Д.Ф.: Очень непростой вопрос. Его можно сформулировать несколько иначе. Есть ли корреляция между ситуацией, когда человек только «смотрит» и когда человек совершает прямое действие? Насколько я знаю, это в большинстве случаев – разные люди. На мой взгляд, неправомерно приравнивать к педофилам, совершающим насилие над детьми, тех, для кого такие имиджи служат лишь платоническими сексуальными фантазиями. Дефиниции преступления настолько стерты, что суровым наказаниям подвергаются даже те, кто смотрит симуляционную детскую порнографию, анимацию. Или, например, когда с помощью фотошопа кто-то лицо ребенка наложил на видео тела обнаженной взрослой женщины. В таких случаях судят фактически за «мыслепреступление».

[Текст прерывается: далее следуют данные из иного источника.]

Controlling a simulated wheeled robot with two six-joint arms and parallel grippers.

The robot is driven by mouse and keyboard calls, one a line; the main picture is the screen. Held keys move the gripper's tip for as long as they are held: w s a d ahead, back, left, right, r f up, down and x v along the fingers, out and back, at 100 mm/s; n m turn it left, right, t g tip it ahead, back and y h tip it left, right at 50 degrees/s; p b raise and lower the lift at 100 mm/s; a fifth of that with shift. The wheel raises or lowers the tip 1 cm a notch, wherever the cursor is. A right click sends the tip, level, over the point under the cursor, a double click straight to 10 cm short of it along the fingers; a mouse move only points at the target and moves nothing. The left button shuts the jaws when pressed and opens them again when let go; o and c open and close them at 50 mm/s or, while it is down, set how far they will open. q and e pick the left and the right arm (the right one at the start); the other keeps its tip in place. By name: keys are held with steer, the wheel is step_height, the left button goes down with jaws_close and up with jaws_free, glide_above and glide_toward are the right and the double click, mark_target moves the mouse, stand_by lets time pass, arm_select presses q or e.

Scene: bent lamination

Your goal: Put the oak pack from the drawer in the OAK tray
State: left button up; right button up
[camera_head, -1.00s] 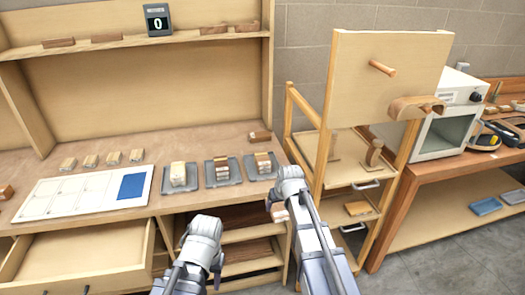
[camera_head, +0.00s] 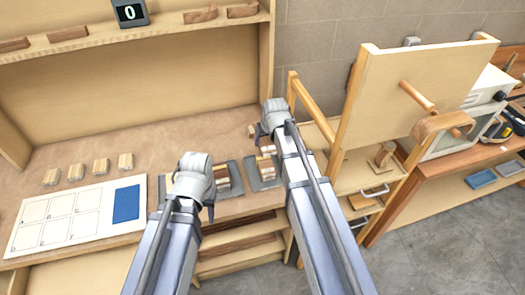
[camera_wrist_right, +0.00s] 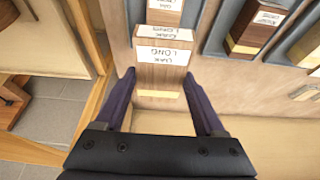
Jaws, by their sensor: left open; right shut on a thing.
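In the right wrist view, my right gripper (camera_wrist_right: 165,92) is shut on a brown wooden pack (camera_wrist_right: 162,74) whose white label reads "OAK LONG". Another labelled block (camera_wrist_right: 163,36) shows just beyond it. In the head view, my right gripper (camera_head: 262,132) is above the back of the bench, near the rightmost grey tray (camera_head: 252,183); the held pack is hard to make out there. My left gripper (camera_head: 208,208) is open over the bench's front part, partly hiding the middle tray (camera_head: 235,191) and most of the left one. Tray names are not readable.
A white board with a blue patch (camera_head: 126,204) and several small blocks (camera_head: 73,172) lie left on the bench. A wooden rack with a raised panel (camera_head: 420,95) stands right of my right arm. A shelf with a counter reading 0 (camera_head: 129,12) is above.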

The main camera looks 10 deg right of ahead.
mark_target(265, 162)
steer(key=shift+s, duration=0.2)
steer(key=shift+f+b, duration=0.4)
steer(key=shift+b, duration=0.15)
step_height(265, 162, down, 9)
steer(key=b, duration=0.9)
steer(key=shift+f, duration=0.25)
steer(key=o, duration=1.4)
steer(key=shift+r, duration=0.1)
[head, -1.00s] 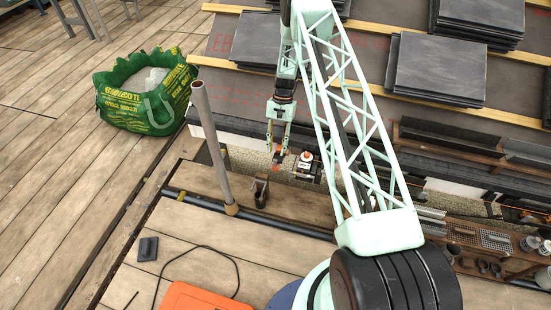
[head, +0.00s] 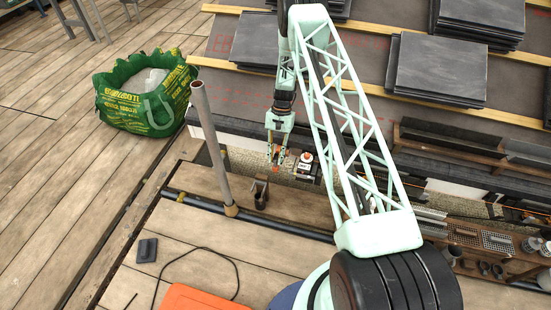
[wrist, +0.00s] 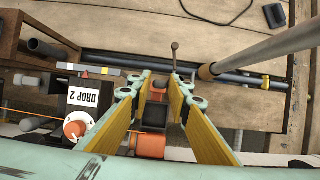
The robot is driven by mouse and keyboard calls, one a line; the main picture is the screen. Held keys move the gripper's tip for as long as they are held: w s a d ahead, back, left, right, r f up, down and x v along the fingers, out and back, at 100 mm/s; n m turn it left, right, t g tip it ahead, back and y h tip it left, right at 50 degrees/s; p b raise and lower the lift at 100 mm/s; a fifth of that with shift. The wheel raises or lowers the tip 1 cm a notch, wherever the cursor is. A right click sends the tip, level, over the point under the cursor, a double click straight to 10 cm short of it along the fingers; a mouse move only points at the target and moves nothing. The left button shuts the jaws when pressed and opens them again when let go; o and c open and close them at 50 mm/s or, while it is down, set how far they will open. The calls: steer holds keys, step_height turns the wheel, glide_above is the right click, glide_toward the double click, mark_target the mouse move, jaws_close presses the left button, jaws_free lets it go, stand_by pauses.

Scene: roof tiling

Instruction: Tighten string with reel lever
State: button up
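My gripper (head: 277,160) points down beside a small labelled box with an orange knob (head: 305,160). In the wrist view, my gripper (wrist: 161,82) has its yellow-padded fingers apart, with a gap between the tips. Below and between them is a black and orange device (wrist: 150,145), which looks like the reel and is partly hidden by the fingers. A thin lever with a round end (wrist: 174,47) stands just beyond the fingertips; I cannot tell whether they touch it.
An upright metal pole (head: 213,145) stands close left of my gripper; it also shows in the wrist view (wrist: 265,52). A green bag (head: 147,95) stands on the deck at left. Slate stacks (head: 436,68) lie on the roof. A shelf rail (head: 450,142) lies at right.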

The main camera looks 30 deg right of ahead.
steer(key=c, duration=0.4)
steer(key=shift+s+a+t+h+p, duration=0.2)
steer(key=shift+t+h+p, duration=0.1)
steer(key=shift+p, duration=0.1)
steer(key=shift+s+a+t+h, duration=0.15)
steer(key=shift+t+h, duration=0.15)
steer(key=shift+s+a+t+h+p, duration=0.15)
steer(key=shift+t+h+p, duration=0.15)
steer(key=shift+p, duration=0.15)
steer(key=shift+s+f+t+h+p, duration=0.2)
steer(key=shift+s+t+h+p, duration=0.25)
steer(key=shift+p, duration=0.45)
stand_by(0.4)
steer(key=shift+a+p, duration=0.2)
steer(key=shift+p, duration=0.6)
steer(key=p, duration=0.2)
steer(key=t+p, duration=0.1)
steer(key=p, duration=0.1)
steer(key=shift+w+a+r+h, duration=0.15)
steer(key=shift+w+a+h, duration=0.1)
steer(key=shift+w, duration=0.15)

О.С.: Что было для вас самым трудным в работе над фильмом?

Д.Ф.: Встречаясь и беседуя с жертвами насилия и отбывшими тюремное заключение зарегистрированными секс-преступниками, мы все, члены нашей небольшой съемочной группы, не могли оставаться безучастными. Отдельные истории эмоционально потрясали, разбивали сердце. Иногда трудно было сдержать слезы.

О.С.: Ваши дальнейшие планы? Не собираетесь написать книгу на тему «неприкасаемых»?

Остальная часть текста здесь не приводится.